ルーズベルト大統領により突如実施された銀行封鎖
1930年から南部諸州、テネシー州、ケンタッキー州のいくつかの銀行で取り付け騒ぎ、銀行破綻が起こり、ニューヨーク、フィラデルフィア、ボストンという主要都市にまで取り付け騒ぎが拡大、1931年にはシカゴ、1933年にはセントルイスへと全国規模で拡大していきました。
このような状況を受けてフーバー大統領に代わって就任したルーズベルト大統領は就任から2日後の1933年3月6日に、4日間米国の全ての銀行を閉鎖すると発表しました。

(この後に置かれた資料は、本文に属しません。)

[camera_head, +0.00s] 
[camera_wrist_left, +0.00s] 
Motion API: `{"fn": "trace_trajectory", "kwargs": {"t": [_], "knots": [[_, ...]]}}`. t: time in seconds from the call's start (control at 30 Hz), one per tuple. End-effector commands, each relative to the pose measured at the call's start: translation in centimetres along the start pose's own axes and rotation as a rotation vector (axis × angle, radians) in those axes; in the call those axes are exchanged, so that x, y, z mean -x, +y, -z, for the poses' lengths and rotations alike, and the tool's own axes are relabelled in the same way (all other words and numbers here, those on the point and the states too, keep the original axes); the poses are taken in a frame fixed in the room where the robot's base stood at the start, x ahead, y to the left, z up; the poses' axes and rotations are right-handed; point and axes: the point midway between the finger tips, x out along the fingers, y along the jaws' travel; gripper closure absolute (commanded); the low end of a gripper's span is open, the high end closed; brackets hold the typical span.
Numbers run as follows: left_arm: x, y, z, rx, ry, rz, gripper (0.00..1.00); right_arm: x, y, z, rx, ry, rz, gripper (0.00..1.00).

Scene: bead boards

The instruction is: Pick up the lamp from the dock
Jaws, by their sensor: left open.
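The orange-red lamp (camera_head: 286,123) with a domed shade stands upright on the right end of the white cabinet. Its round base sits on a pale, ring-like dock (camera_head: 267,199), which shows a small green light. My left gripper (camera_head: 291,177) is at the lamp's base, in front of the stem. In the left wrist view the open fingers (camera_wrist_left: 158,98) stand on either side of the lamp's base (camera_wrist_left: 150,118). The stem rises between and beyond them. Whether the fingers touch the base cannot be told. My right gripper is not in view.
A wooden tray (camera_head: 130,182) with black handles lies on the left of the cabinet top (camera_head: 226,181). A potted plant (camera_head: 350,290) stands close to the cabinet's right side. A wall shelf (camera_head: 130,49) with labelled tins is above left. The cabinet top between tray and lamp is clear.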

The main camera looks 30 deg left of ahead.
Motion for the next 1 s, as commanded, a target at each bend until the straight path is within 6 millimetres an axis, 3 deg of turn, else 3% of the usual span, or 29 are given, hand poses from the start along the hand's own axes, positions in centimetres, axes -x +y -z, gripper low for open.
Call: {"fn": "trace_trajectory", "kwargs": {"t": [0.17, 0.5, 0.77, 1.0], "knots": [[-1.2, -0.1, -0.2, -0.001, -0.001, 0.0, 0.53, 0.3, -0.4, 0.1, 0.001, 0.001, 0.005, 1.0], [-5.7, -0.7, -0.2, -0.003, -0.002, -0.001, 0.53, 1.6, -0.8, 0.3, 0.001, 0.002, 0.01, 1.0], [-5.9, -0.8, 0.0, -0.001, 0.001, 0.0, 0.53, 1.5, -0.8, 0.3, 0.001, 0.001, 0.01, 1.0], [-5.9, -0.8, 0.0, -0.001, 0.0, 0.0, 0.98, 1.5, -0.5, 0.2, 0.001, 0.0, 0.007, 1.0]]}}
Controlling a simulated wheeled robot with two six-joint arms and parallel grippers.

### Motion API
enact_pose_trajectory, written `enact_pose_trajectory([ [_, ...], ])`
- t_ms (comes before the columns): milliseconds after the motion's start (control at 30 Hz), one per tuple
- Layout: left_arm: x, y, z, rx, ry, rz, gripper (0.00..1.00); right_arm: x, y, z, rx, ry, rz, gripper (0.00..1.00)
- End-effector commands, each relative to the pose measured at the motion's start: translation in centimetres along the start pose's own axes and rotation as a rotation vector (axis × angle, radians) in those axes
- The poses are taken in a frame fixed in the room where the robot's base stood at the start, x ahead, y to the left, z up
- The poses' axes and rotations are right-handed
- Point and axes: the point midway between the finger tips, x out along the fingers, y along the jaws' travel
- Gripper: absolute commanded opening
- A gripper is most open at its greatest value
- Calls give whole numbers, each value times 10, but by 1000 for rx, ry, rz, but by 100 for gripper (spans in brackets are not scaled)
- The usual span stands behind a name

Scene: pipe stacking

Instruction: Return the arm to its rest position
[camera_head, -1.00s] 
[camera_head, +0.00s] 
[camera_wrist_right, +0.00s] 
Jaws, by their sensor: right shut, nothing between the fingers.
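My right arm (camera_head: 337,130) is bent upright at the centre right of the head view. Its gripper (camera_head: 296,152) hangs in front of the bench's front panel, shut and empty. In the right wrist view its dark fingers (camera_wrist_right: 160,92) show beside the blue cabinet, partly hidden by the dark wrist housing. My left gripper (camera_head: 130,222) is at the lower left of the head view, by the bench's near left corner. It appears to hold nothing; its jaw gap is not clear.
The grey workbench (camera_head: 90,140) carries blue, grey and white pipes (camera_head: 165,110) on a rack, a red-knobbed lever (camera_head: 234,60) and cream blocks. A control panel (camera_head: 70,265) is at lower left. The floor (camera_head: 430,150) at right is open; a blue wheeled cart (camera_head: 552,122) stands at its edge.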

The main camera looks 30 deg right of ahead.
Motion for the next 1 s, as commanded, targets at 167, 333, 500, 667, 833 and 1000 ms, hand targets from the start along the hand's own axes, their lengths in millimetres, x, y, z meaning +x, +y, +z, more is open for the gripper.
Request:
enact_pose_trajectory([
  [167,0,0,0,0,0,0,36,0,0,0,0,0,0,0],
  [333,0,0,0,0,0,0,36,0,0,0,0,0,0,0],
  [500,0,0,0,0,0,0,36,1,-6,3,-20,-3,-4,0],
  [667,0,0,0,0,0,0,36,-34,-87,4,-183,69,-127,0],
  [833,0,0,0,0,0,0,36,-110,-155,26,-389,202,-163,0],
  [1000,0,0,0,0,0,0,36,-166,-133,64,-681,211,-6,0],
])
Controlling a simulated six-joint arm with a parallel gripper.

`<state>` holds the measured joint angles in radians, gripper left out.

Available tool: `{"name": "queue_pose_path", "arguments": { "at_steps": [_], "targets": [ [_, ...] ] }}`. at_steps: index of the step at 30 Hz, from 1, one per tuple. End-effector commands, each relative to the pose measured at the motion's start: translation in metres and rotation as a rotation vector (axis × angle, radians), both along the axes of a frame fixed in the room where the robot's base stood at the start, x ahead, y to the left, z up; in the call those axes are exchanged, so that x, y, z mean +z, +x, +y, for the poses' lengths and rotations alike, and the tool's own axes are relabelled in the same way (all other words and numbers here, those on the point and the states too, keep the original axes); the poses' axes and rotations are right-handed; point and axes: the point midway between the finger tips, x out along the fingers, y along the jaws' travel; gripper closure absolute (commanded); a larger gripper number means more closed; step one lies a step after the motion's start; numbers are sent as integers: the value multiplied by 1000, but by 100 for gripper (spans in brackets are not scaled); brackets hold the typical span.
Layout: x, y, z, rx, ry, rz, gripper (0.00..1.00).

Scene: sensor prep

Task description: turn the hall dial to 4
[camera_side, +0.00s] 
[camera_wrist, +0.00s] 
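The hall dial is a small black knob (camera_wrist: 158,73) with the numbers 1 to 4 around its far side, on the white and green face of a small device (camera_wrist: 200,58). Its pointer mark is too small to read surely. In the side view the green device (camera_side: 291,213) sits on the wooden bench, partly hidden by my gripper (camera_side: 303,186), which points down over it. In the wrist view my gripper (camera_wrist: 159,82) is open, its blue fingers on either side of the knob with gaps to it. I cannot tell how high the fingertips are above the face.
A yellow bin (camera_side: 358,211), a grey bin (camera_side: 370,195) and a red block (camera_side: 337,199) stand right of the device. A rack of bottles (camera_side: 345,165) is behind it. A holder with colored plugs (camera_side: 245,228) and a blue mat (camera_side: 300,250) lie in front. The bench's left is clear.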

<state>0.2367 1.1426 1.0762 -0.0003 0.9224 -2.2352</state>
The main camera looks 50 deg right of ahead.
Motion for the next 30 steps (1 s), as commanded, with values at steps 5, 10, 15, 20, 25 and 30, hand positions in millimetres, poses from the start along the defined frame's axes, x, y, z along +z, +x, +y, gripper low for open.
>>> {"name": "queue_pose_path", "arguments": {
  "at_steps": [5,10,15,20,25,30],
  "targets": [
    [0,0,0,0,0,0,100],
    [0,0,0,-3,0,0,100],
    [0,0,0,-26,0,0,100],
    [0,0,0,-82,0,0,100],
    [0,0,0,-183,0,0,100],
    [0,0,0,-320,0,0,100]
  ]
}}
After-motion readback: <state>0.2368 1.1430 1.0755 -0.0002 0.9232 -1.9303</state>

銀行閉鎖ということで実質的な預金封鎖に該当しますが、日本やキプロスの例とはまた毛色が違い預金課税は実施されませんでした
緊急銀行救済法の意義
通常であれば銀行封鎖は愈々まずいのではないかと国民が思うところですが、3月6日以前に既に多くの州で銀行が封鎖されていたことや、この行動で政府が銀行破綻を食い止める行動に移ったことを示したと受け止められ大きな騒動にはなりませんでした。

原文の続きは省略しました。